### Aim:
Reproduce each line from the first in the data through the line that contains "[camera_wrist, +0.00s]" exactly; give nothing else.

### Collected material:
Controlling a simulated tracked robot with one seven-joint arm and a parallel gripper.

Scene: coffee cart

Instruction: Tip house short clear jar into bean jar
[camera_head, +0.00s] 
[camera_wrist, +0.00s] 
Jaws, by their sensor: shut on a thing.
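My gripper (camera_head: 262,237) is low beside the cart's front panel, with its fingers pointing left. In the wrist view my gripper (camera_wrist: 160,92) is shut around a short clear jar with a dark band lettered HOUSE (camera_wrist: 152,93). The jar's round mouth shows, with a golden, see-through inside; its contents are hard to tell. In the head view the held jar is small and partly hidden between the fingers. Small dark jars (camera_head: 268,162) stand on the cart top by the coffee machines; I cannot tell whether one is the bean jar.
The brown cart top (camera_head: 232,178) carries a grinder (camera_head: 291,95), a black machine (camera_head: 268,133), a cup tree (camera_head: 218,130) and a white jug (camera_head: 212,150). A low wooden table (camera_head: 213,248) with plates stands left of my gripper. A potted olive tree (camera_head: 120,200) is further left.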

### Exercise output:
Controlling a simulated tracked robot with one seven-joint arm and a parallel gripper.

Scene: coffee cart

Instruction: Tip house short clear jar into bean jar
[camera_head, +0.00s] 
[camera_wrist, +0.00s] 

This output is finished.